> [Objective]:
With the pictures left out, copy the listing below exactly.
───── Supplied data
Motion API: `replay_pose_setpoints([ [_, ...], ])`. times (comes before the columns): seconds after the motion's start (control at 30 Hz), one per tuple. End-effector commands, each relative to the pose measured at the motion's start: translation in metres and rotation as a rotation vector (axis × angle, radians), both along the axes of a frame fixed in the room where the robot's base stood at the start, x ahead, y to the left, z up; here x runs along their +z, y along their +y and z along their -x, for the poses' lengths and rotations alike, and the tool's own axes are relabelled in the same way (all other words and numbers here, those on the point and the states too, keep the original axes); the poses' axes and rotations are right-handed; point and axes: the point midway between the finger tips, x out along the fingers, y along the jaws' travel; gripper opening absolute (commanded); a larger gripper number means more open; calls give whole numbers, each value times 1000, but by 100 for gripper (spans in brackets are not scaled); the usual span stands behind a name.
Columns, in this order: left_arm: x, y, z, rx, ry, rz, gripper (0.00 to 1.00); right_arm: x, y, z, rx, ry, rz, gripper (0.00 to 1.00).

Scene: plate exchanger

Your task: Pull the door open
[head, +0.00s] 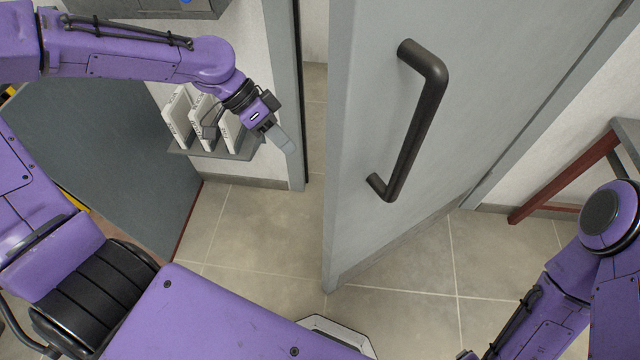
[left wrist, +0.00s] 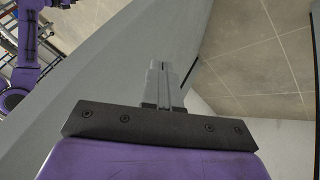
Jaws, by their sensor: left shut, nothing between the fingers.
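The grey door (head: 480,110) stands ajar in the head view, with a gap showing floor between its free edge and the frame (head: 284,60) on the left. Its dark bar handle (head: 418,130) is on the face turned toward me, and nothing grips it. My left gripper (head: 286,144) is shut and empty, in front of the frame and left of the door's edge. I cannot tell whether it touches the frame. In the left wrist view its closed fingers (left wrist: 163,72) show against a grey panel. My right gripper is out of view.
A wall shelf (head: 215,153) with several white binders (head: 180,115) sits just behind my left gripper. A table with reddish legs (head: 565,178) stands at the right. A dark panel (head: 100,150) is at the left. Tiled floor (head: 255,225) is clear before the door.

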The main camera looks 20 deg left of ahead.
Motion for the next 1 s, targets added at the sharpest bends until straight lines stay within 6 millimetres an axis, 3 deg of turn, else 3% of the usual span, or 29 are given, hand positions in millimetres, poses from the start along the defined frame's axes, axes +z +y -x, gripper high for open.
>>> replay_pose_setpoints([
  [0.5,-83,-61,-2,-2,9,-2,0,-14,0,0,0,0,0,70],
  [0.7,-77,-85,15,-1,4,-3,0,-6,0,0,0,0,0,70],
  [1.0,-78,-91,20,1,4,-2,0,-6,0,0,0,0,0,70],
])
──────────
> [Task response]:
Motion API: `replay_pose_setpoints([ [_, ...], ])`. times (comes before the columns): seconds after the motion's start (control at 30 Hz), one per tuple. End-effector commands, each relative to the pose measured at the motion's start: translation in metres and rotation as a rotation vector (axis × angle, radians), both along the axes of a frame fixed in the room where the robot's base stood at the start, x ahead, y to the left, z up; here x runs along their +z, y along their +y and z along their -x, for the poses' lengths and rotations alike, and the tool's own axes are relabelled in the same way (all other words and numbers here, those on the point and the states too, keep the original axes); the poses' axes and rotations are right-handed; point and axes: the point midway between the finger tips, x out along the fingers, y along the jaws' travel; gripper opening absolute (commanded); a larger gripper number means more open; calls give whole numbers, each value times 1000, but by 100 for gripper (spans in brackets are not scaled); the usual span stands behind a name.
Columns, in this order: left_arm: x, y, z, rx, ry, rz, gripper (0.00 to 1.00); right_arm: x, y, z, rx, ry, rz, gripper (0.00 to 1.00).

Scene: plate exchanger

Your task: Pull the door open
[head, +0.00s] 
[left wrist, +0.00s] 
Jaws, by their sensor: left shut, nothing between the fingers.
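The grey door (head: 480,110) stands ajar in the head view, with a gap showing floor between its free edge and the frame (head: 284,60) on the left. Its dark bar handle (head: 418,130) is on the face turned toward me, and nothing grips it. My left gripper (head: 286,144) is shut and empty, in front of the frame and left of the door's edge. I cannot tell whether it touches the frame. In the left wrist view its closed fingers (left wrist: 163,72) show against a grey panel. My right gripper is out of view.
A wall shelf (head: 215,153) with several white binders (head: 180,115) sits just behind my left gripper. A table with reddish legs (head: 565,178) stands at the right. A dark panel (head: 100,150) is at the left. Tiled floor (head: 255,225) is clear before the door.

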The main camera looks 20 deg left of ahead.
Motion for the next 1 s, targets added at the sharpest bends until straight lines stay within 6 millimetres an axis, 3 deg of turn, else 3% of the usual span, or 29 are given, hand positions in millimetres, poses from the start along the defined frame's axes, axes +z +y -x, gripper high for open.
>>> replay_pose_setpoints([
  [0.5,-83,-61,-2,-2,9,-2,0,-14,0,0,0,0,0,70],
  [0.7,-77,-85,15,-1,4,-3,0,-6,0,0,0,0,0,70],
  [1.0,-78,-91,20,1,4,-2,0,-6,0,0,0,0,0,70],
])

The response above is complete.